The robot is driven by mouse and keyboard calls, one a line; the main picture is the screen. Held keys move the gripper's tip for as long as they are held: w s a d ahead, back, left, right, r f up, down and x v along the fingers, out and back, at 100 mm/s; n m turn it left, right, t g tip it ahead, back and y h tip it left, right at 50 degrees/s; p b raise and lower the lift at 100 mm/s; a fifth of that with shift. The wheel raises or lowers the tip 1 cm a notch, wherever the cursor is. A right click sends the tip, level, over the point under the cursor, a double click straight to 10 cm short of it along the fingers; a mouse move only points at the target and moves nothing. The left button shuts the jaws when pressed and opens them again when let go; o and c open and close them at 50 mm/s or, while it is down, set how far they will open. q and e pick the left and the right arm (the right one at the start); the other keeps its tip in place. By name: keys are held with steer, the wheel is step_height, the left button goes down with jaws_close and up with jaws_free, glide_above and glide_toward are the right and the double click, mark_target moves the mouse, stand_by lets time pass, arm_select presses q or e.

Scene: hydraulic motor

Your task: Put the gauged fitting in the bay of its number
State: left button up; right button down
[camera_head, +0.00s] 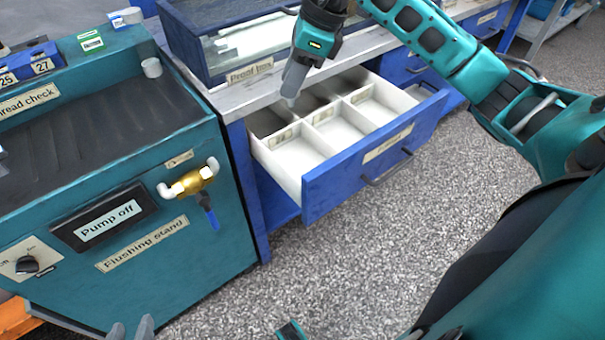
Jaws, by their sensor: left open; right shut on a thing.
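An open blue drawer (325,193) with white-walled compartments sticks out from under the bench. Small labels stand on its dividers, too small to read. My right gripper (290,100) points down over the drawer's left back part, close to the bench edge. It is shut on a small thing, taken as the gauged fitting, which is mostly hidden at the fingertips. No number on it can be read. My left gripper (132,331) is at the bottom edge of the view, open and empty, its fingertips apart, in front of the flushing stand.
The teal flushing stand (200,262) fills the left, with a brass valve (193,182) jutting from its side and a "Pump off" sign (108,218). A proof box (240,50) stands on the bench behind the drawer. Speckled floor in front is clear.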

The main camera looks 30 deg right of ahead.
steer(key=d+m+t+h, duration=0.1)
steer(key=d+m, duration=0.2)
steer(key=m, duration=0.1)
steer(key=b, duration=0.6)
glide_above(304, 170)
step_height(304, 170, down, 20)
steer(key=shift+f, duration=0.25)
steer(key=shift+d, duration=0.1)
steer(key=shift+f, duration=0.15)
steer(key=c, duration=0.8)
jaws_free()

════

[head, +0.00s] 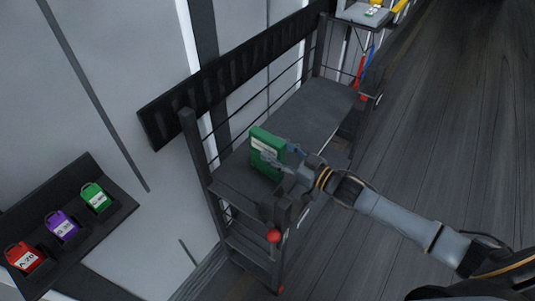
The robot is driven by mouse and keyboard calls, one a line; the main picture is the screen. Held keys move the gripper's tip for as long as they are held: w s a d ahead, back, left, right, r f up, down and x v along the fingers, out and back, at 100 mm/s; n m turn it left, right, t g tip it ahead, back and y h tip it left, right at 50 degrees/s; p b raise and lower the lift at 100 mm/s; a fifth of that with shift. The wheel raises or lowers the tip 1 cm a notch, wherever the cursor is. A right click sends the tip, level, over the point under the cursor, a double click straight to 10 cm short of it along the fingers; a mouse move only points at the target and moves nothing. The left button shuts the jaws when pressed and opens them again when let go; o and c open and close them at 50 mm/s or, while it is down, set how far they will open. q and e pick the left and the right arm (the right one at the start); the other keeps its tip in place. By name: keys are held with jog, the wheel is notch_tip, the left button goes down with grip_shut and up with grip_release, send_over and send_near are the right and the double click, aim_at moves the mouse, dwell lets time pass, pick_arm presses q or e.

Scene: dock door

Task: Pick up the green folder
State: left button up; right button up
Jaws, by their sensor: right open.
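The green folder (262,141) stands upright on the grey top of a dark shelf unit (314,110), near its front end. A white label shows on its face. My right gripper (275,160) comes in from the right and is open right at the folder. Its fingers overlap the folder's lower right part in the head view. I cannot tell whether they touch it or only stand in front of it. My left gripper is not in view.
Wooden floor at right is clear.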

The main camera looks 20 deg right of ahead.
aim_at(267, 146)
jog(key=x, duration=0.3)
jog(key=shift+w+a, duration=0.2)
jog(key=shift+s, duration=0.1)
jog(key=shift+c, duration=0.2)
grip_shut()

════

*Goal of the exercise*.
Extract exactly the lines running from the line containing "Your task: Put" to the line containing "[camera_head, +0.00s]", with both end lines included and all pictures left out.

*Final answer*.
Your task: Put the gauged fitting in the bay of its number
State: left button up; right button down
[camera_head, +0.00s] 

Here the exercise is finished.